The South African Planning Institute (SAPI) was formed on 1 July 1996 following the amalgamation of the SAITRP and the DPASA.A successor to the South African Branch of the Royal Town Planning Institute (RTPI, established January 1944), the South African Institute of Town and Regional Planners (SAITRP) was formed in 1954. The Institute was for a number of years the only professional association of national significance in South Africa.
Prior to the Second World War, a number of regional bodies had been established. These included the ‘Town Planning Association of the Transvaal’ established in 1919 and lead by Colin Wade, the Cape Province Town Planning Association, established in 1931 and lead by A.H. Cornish, Bowden, and the Town Planning Association of Natal, also established in 1931, under the leadership of a surveyor by the name of Schelin.
In January 1944, the South African Branch of the Royal Town Planning Institute was established, but this was intended to serve much of southern Africa, and not just South Africa. There was however growing concern that there was a need in the post war period for a national body which concentrated on issues of national rather than regional significance.
It is recorded that by 1947, the Chairman of the Transvaal Town Planning Association, Professor Geoffrey Pearce of the University of the Witwatersrand, had encouraged a number of planners to support the establishment of a South African Institute of Town and Regional Planning.

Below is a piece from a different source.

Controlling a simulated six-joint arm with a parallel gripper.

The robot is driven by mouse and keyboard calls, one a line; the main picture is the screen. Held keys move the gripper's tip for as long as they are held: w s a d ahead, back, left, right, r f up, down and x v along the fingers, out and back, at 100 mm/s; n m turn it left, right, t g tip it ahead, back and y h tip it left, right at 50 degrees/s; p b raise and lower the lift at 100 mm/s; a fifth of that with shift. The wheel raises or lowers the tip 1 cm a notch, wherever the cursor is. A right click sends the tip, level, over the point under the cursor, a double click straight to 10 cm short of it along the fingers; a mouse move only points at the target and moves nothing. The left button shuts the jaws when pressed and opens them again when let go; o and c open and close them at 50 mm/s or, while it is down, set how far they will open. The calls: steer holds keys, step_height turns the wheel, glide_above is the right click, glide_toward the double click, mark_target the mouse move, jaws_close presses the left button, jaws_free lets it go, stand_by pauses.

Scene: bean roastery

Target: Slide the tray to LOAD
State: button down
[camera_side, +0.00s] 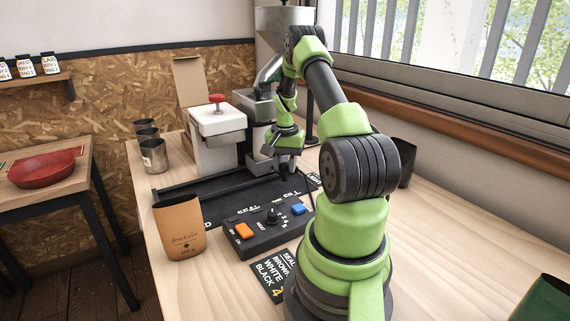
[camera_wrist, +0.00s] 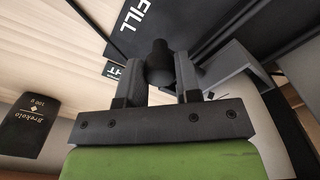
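The black sliding track (camera_side: 178,187) lies on the bench with white station words on its front strip. FILL is at the right end, SEAL is in the middle, and only the last letter of LOAD (camera_side: 207,225) shows beside a brown pouch. My gripper (camera_side: 287,168) points down near the FILL end. In the wrist view my gripper's fingers (camera_wrist: 160,72) stand close on both sides of a dark round knob (camera_wrist: 157,52) and appear to touch it. The tray under the knob is mostly hidden, and its outline is unclear.
A brown pouch (camera_side: 180,228) stands by the LOAD end. A control box (camera_side: 258,232) with orange and blue buttons sits before the track. A white sealer (camera_side: 216,120) with a red knob and a steel hopper machine (camera_side: 283,30) stand behind it. Metal cups (camera_side: 154,155) are at left.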

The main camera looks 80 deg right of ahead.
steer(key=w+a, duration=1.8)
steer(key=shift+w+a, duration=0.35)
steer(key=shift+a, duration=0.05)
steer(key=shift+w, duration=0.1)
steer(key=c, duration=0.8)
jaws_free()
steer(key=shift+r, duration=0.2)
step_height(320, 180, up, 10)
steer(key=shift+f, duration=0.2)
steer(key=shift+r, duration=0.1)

By 1953 the Cape Committee of the SA Branch of the Royal Town Planning Institute was also placing on record its support for the formation of an independent national body.
On 15 February 1954, a formal resolution was taken by a group of planners meeting at the University of the Witwatersrand to establish the South African Institute of Town and Regional Planners (SAITRP). The record shows that the planners present included PR Anderson, MD Baldocchi, NT Cooper, J Fassler, TB Floyd, K Douglas Green, HM Marsh, WPF McLaren and JH Scott.
For a period of about 40 years the SAITRP was the only professional association of national significance and had as its primary objective, ‘to advance the science and art of town and regional planning’, and was concerned mostly with the promotion of, and standards within, the profession and the discipline.
It was mainly concerned with the promotion of, and standards within, the profession and the discipline. The South African Council of Town and Regional Planners (SACTRP) was formed in terms of the Town and Regional Planners Act, 1984 (Act No 19 of 1984), and as a consequence, the statutory role and functions of the SAITRP fell away.
The Development Planning Association of South Africa (DPASA) was founded in January 1994 in response to the concerns and perceptions of a group of planners that the profession and the SAITRP was not doing enough to promote the transformation of both society and the planning profession in South Africa, nor creating sufficient opportunities for the empowerment of planners from previously disadvantaged backgrounds.